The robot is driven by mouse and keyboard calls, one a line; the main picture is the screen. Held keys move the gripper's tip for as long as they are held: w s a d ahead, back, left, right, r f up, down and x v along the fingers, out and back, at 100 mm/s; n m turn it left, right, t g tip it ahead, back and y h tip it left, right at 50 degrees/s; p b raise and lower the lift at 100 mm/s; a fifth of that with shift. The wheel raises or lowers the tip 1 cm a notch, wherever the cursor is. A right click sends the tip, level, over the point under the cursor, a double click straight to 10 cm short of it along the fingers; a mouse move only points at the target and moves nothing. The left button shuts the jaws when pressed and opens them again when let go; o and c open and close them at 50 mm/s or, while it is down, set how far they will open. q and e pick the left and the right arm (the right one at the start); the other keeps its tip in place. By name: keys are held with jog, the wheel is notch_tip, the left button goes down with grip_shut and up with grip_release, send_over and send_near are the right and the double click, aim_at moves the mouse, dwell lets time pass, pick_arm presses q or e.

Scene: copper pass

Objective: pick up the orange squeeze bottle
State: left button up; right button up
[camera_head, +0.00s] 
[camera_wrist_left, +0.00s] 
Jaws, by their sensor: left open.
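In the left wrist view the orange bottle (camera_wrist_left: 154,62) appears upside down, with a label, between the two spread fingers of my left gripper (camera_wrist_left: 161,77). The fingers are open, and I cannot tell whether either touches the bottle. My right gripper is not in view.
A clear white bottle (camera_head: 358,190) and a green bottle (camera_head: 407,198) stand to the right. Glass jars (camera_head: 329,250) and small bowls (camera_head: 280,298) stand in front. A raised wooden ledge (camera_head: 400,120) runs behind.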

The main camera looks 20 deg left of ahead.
========
# OBJECTIVE:
Give back the lines above exactly, from the one with "Objective: pick up the orange squeeze bottle" through the last line.

# ANSWER TO THIS TASK:
Objective: pick up the orange squeeze bottle
State: left button up; right button up
[camera_head, +0.00s] 
[camera_wrist_left, +0.00s] 
Jaws, by their sensor: left open.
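In the left wrist view the orange bottle (camera_wrist_left: 154,62) appears upside down, with a label, between the two spread fingers of my left gripper (camera_wrist_left: 161,77). The fingers are open, and I cannot tell whether either touches the bottle. My right gripper is not in view.
A clear white bottle (camera_head: 358,190) and a green bottle (camera_head: 407,198) stand to the right. Glass jars (camera_head: 329,250) and small bowls (camera_head: 280,298) stand in front. A raised wooden ledge (camera_head: 400,120) runs behind.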

The main camera looks 20 deg left of ahead.

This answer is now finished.